Cita cita ekonomi merdeka
Pertumbuhan
ekonomi yang spektakuler tidak
mencerminkan kesejahteraan rakyat. Yang terjadi, sebagian besar
aset dan pendapat ekonomi hanya dinikmati segelintir orang. Sementara mayoritas
rakyat tidak punya aset dan akses terhadap sumber daya ekonomi. Akhirnya,
terjadilah fenomena: 1% warga negara makin makmur, sementara 99% warga negara
hidup pas-pasan.
Akhirnya,
kita patut bertanya, apakah pembangunan ekonomi semacam itu yang menjadi
cita-cita kita berbangsa? Silahkan memeriksa cita-cita perekonomian kita ketika
para pendiri bangsa sedang merancang berdirinya negara Republik Indonesia ini.
Bung Hatta
pernah berkata, “dalam suatu Indonesia Merdeka yang dituju, yang alamnya kaya
dan tanahnya subur, semestinya tidak ada kemiskinan. Bagi Bung Hatta, Indonesia
Merdeka tak ada gunanya jika mayoritas rakyatnya tetap hidup melarat.

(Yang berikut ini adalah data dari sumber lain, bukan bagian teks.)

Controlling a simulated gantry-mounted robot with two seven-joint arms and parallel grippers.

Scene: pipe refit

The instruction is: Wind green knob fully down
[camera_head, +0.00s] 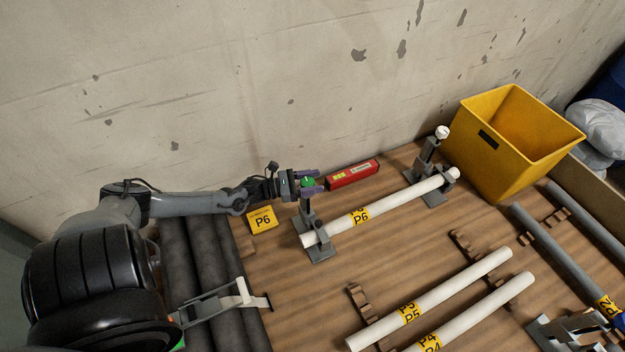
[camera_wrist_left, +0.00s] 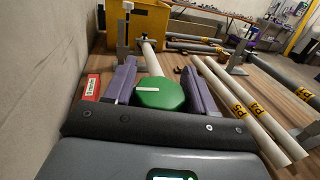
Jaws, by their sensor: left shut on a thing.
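The green knob (camera_head: 307,181) sits on top of the near grey clamp (camera_head: 316,237) that holds the white P6 pipe (camera_head: 392,210). My left gripper (camera_head: 309,183) reaches in from the left, with its purple fingers around the knob. In the left wrist view, the green octagonal knob (camera_wrist_left: 160,94) with a white mark lies between the two fingers. The fingers are shut on it. The knob's stem and the clamp below it are hidden in that view. My right gripper is in neither view.
A yellow P6 block (camera_head: 262,219) is below the forearm. A second clamp with a white knob (camera_head: 442,132) holds the pipe's far end, near a yellow bin (camera_head: 510,145). Other pipes lie in front.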

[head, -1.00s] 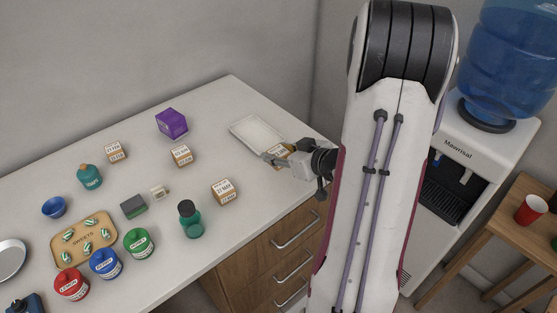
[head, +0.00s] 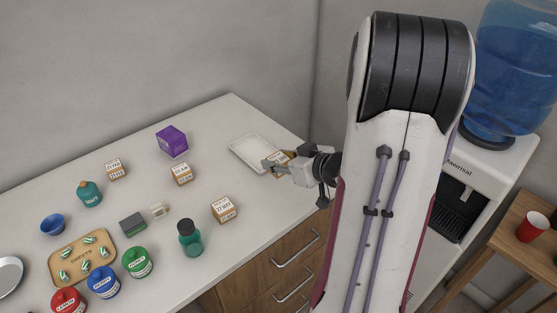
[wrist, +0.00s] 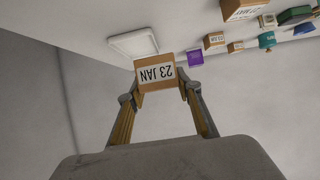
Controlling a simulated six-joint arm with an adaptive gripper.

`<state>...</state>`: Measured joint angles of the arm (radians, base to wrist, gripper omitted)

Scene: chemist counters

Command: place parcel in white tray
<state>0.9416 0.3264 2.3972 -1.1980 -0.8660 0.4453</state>
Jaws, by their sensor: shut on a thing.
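My gripper (head: 272,165) is shut on a parcel (head: 279,158), a small brown box with a white label. The tray also shows in the wrist view (wrist: 122,45), just beyond the parcel. I cannot tell the exact height of the parcel over the tray.
Similar labelled boxes (head: 224,209), (head: 182,174), (head: 116,169) stand on the counter. A purple box (head: 172,141), a green bottle (head: 189,238) and a wooden tray of sweets (head: 108,241) lie to the left. The counter between the tray and the purple box is clear.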

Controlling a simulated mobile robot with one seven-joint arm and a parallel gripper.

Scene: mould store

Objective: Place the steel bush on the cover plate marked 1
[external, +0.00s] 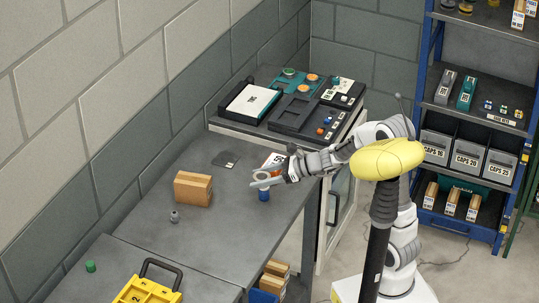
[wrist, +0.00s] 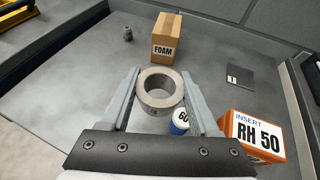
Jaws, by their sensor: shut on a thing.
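The steel bush (wrist: 158,92) is a grey ring with a wide round hole. My gripper (wrist: 160,88) is shut on it, one finger on each side, and the hole shows from above. In the external view my gripper (external: 262,180) holds the bush over the grey bench, above a blue item. I see no plate with a readable 1. A flat dark square plate (external: 226,159) lies on the bench behind the cardboard box; it also shows in the wrist view (wrist: 240,76), and any mark on it is too small to read.
A FOAM box (wrist: 166,38), a small grey metal part (external: 174,216), a blue-and-white item marked 60 (wrist: 180,122) and an orange INSERT RH 50 box (wrist: 253,137) stand on the bench. A yellow case marked 2 (external: 145,291) is at the front. Trays (external: 290,113) fill the back bench.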

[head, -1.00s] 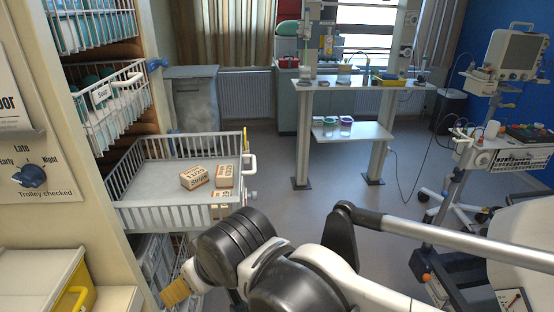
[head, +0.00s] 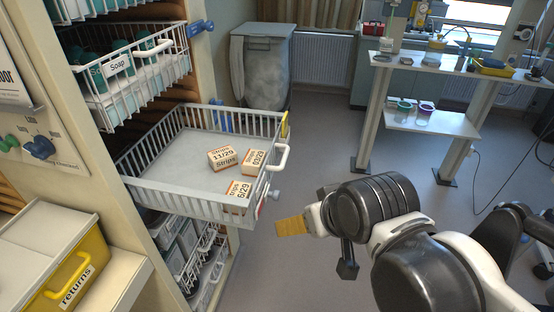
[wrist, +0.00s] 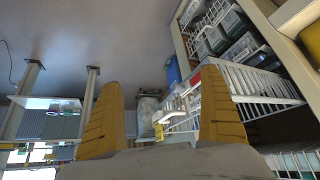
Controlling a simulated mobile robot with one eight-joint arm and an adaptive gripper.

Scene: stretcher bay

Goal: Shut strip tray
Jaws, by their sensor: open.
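The strip tray (head: 180,198) is a white wire basket pulled out of the shelf unit at centre left in the head view. Three boxes marked Strips (head: 222,158) lie in it, towards its handle end. Its white handle (head: 280,152) is on the end facing right. My gripper (head: 291,227) is to the right of and nearer than the tray, apart from its handle in the picture. In the wrist view its two yellow fingers (wrist: 160,112) are spread with nothing held, and the tray's wire side (wrist: 250,88) shows beyond the right finger.
A Soap basket (head: 130,85) is above the tray, and more baskets (head: 200,262) are below it. A yellow returns bin (head: 72,280) stands at the lower left. A grey bin (head: 262,65) stands behind.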

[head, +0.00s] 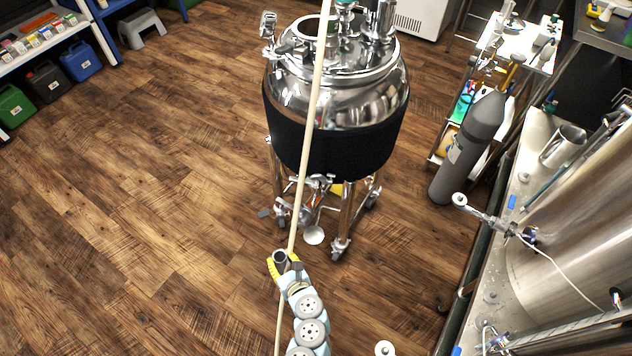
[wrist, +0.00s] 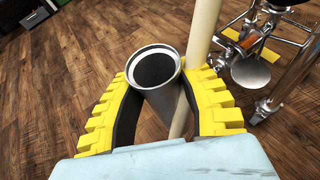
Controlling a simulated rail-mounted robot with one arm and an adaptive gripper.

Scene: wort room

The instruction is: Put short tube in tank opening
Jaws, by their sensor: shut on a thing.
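My gripper (head: 284,263), with yellow ribbed fingers, is shut on the short tube (head: 281,257), a grey metal cylinder. In the wrist view the short tube (wrist: 155,72) sits between both fingers, its round rim and dark end facing the camera. The steel tank (head: 340,85) with a black jacket stands on legs beyond my gripper, apart from the tube.
A long beige pole (head: 308,140) crosses in front of the tank and passes close by my gripper. A grey gas cylinder (head: 470,145) and a cart (head: 520,50) stand right of the tank. Large steel vessels (head: 580,240) fill the right side. The wooden floor at left is clear.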

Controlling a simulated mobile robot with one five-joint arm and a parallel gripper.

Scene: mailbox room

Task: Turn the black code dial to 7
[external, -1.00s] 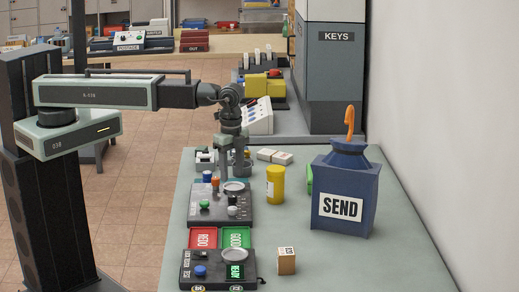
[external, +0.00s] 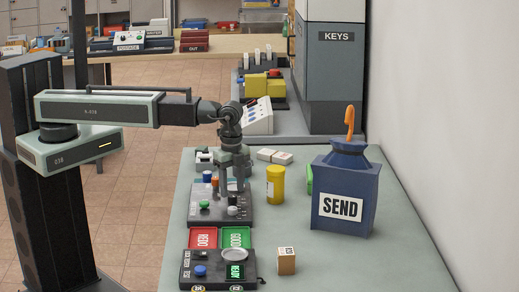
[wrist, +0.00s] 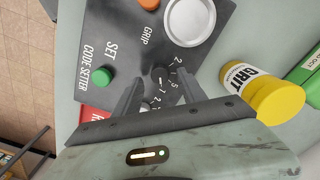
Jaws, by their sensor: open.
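The dark code setter panel (external: 222,220) lies on the table and also shows in the wrist view (wrist: 100,25). The black code dial (wrist: 160,74) has printed numbers along its right and near side; its exact setting is too small to read. My gripper (wrist: 158,78) is open, with one fingertip on each side of the dial in the wrist view. Whether the fingers touch the dial cannot be told. In the external view my gripper (external: 234,190) is low over the panel, its fingers partly covering the dial area.
Red (external: 203,238) and green (external: 236,237) pads lie in front.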

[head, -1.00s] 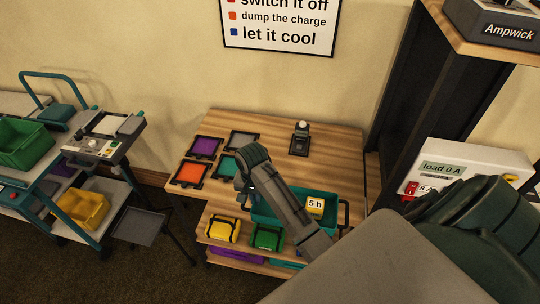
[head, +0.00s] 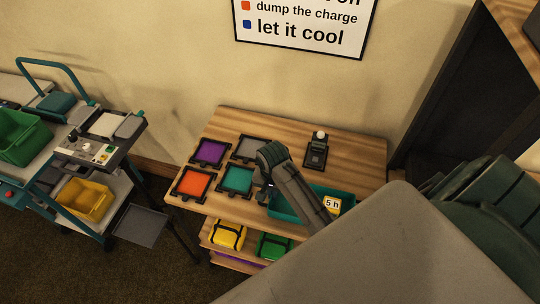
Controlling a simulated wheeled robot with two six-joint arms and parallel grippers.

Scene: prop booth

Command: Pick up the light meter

“Kemerdekaan nasional tidak ada artinya, apabila pemerintahannya hanya duduk
sebagai biduanda dari kapital asing,” kata Bung Hatta. (Pidato
Bung Hatta di New York, AS, tahun 1960)
Karena
itu, para pendiri bangsa, termasuk Bung Karno dan Bung Hatta, kemudian
merumuskan apa yang disebut “Cita-Cita Perekonomian”. Ada dua garis besar
cita-cita perekonomian kita. Pertama, melikuidasi sisa-sisa ekonomi kolonial
dan feodalistik. Kedua, memperjuangkan terwujudnya masyarakat adil dan makmur.
Artinya,
dengan penjelasan di atas, berarti cita-cita perekonomian kita tidak
menghendaki ketimpangan. Para pendiri bangsa kita tidak menginginkan penumpukan
kemakmuran di tangan segelintir orang tetapi pemelaratan mayoritas rakyat.

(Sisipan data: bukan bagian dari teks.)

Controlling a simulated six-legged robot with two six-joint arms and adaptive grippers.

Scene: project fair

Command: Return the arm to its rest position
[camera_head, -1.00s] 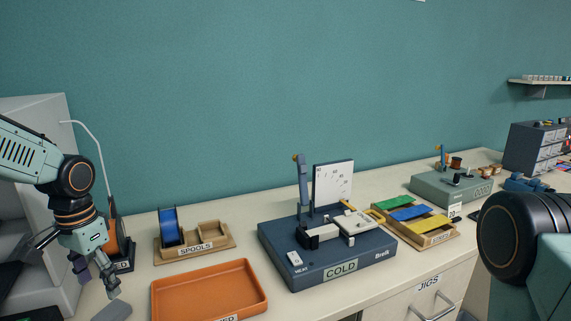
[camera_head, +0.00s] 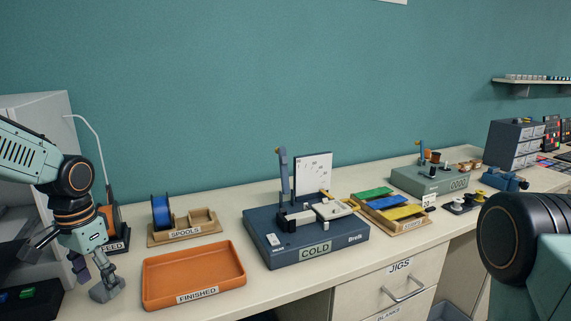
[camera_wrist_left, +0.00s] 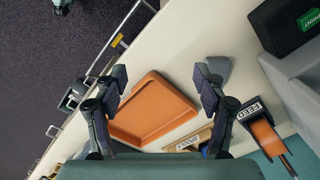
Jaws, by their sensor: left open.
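My left gripper (camera_head: 94,272) hangs at the left of the head view, above the bench beside the orange FINISHED tray (camera_head: 195,273). In the left wrist view its two fingers (camera_wrist_left: 160,82) are spread wide with nothing between them but the tray further below. A grey rounded object (camera_head: 106,290) lies on the bench under the gripper; whether they touch is unclear. The tray looks empty. My right arm shows only as a large dark joint at the right edge of the head view; its gripper is outside the picture.
A SPOOLS holder (camera_head: 187,234) with a blue spool stands behind the tray. The dark blue COLD machine (camera_head: 306,243) is to its right, then a colored-strip tray (camera_head: 390,209). An orange FEED unit (camera_head: 112,225) stands behind the gripper. Open bench (camera_head: 290,283) lies in front of COLD.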

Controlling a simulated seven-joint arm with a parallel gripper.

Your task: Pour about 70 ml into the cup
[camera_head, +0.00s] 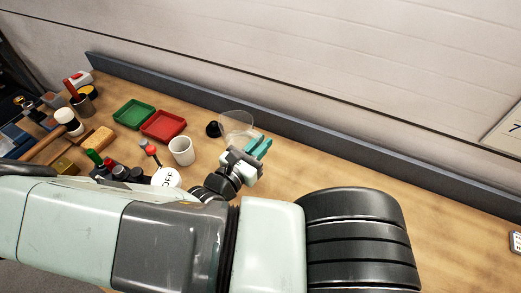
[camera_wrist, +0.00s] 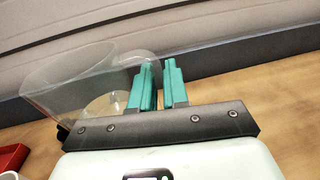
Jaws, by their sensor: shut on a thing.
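A clear see-through jug (camera_head: 236,125) is at my gripper (camera_head: 258,149), above or at the back part of the bench. It shows in the wrist view (camera_wrist: 72,85) left of my teal fingers (camera_wrist: 158,88), with its clear handle reaching to them. My gripper is shut on the jug, apparently by this handle. I cannot make out any liquid or its level. The white cup (camera_head: 181,150) stands upright on the bench, left of the jug and apart from it. Its inside bottom is not clear to see. A white rim shows at the wrist view's lower left corner, probably the cup.
A red tray (camera_head: 163,126) and a green tray (camera_head: 134,114) lie behind and left of the cup. A dark round object (camera_head: 213,129) is between cup and jug. A white disc marked OFF (camera_head: 166,177) is in front of the cup. Tools crowd the left; the right bench is mostly clear.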

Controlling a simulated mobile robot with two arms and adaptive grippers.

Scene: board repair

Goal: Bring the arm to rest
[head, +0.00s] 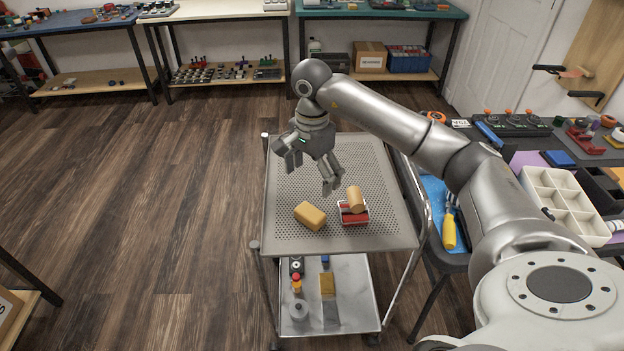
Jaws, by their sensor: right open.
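My right gripper (309,176) hangs above the perforated top of the metal cart (295,244), its fingers apart and empty. My right arm comes in from the right side and bends down at the wrist over the cart. Below and in front of the gripper, a yellow-tan block (310,216) lies on the cart top. To its right is a small red and white container (355,217) with a tan cylinder-like piece (355,198) leaning on it. The gripper appears clear of these things. My left gripper does not show.
The cart's lower shelf (348,300) holds several small items. A workbench at right carries a white compartment tray (555,190), a yellow-handled screwdriver (449,232) and other tools. Benches with shelves line the back wall. The wooden floor (150,200) left of the cart is clear.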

Tegasnya, cita-cita perekonomian kita menghendaki kemakmuran seluruh rakyat.
Supaya
cita-cita perekonomian itu tetap menjiwai proses penyelenggaran negara, maka
para pendiri bangsa sepakat memahatkannya dalam buku Konstitusi Negara kita:
Pasal 33 UUD 1945. Dengan demikian, Pasal 33 UUD 1945 merupakan sendi utama
bagi pelaksanaan politik perekonomian dan politik sosial Republik Indonesia.
Dalam
pasal 33 UUD 1945, ada empat kunci perekonomian untuk memastikan kemakmuran
bersama itu bisa tercapai. Pertama, adanya keharusan bagi peran negara yang
bersifat aktif dan efektif. Kedua, adanya keharusan penyusunan rencana ekonomi
(ekonomi terencana). Ketiga, adanya penegasan soal prinsip demokrasi
ekonomi, yakni pengakuan terhadap sistem ekonomi sebagai usaha bersama (kolektivisme).
Dan keempat, adanya penegasan bahwa muara dari semua aktivitas ekonomi,
termasuk pelibatan sektor swasta, haruslah pada “sebesar-besarnya kemakmuran
rakyat”.
Sayang,
sejak orde baru hingga sekarang ini (dengan pengecualian di era Gus Dur),
proses penyelenggaran negara sangat jauh politik perekonomian ala pasal
33 UUD 1945. Pada masa orde baru, sistem perekonomian kebanyakan didikte oleh
kapital asing melalui kelompok ekonom yang dijuluki “Mafia Barkeley”. Lalu,
pada masa pasca reformasi ini, sistem perekonomian kebanyakan didikte secara
langsung oleh lembaga-lembaga asing, seperti IMF, Bank Dunia, dan WTO.
Akibatnya,
cita-cita perekonomian sesuai amanat Proklamasi Kemerdekaan pun kandas.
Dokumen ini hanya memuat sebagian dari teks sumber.